USC Price Researchers Win First REMI Outstanding Economic Analysis Award

November 1, 2012
Noah Dormady Noah Dormady

The USC Price School of Public Policy’s Noah Dormady, Adam Rose and Dan Wei in October received the first Outstanding Economic Analysis Award from Regional Economic Models, Inc. (REMI).

The award was given in recognition of their paper, “Regional macroeconomic assessment of the Pennsylvania Climate Action Plan,” published in the November 2011 issue of the journal, Regional Science: Policy and Practice.

Dormady, a recent Price Ph.D. graduate, is now an associate professor at Ohio State University’ s Glenn School of Public Affairs; Rose is a research professor at the Price School and coordinator for economics at the CREATE Homeland Security Center; and Wei is a research assistant professor at USC Price.

Adam Rose Adam Rose

The REMI model is the most widely used commercially provided regional macroeconometric model in the nation, Rose explained. It is used by government agencies in every U.S. state to undertake economic forecasting and policy simulation, and also by industry, public interest groups and trade associations.

“Essentially, this was a culmination of several years of research for which we refined the state-of-the-art methodology for the application of the REMI Policy Insight Plus Model to this issue in several states,” Rose said. “Moreover, in this paper, we developed a method for validating the results of application of the model.”

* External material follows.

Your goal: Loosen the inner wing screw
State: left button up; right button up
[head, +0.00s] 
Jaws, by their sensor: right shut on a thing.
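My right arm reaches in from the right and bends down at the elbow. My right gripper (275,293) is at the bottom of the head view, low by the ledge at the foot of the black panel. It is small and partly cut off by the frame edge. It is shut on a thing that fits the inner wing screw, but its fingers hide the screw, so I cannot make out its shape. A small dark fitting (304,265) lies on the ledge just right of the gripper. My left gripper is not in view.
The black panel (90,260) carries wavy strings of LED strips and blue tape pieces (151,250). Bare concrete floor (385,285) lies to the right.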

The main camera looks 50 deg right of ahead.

The award citation notes how the study made three major contributions representing excellence in economic analysis and in the use of REMI models:

Dan Wei Dan Wei


  • First, it represents an innovative application of the REMI PI+ Model. It is the culmination of three years of methodological development and refinement to apply the model to the analysis of the total regional macroeconomic impacts of climate action plans. The authors have developed a comprehensive methodology that involves the one of most advanced uses of the model and have developed further extensions to fill in important gaps for various applications.
  • Second, the study provides a methodology for the validation of REMI Model results. The authors performed sophisticated regression analyses to test the effects of key explanatory variables on gross state product and employment. They found that those variables are able to explain a major portion of the variance in independent variables, thereby demonstrating the consistency of REMI results.
  • Third, the methodology and application are of great practical use. This study contributed to the economic evaluation of the PA Climate Action Plan. Similar studies by the senior authors have also contributed to the design of executive orders or legislation on climate action planning in Florida, Michigan, Wisconsin, New York, New Mexico, and California.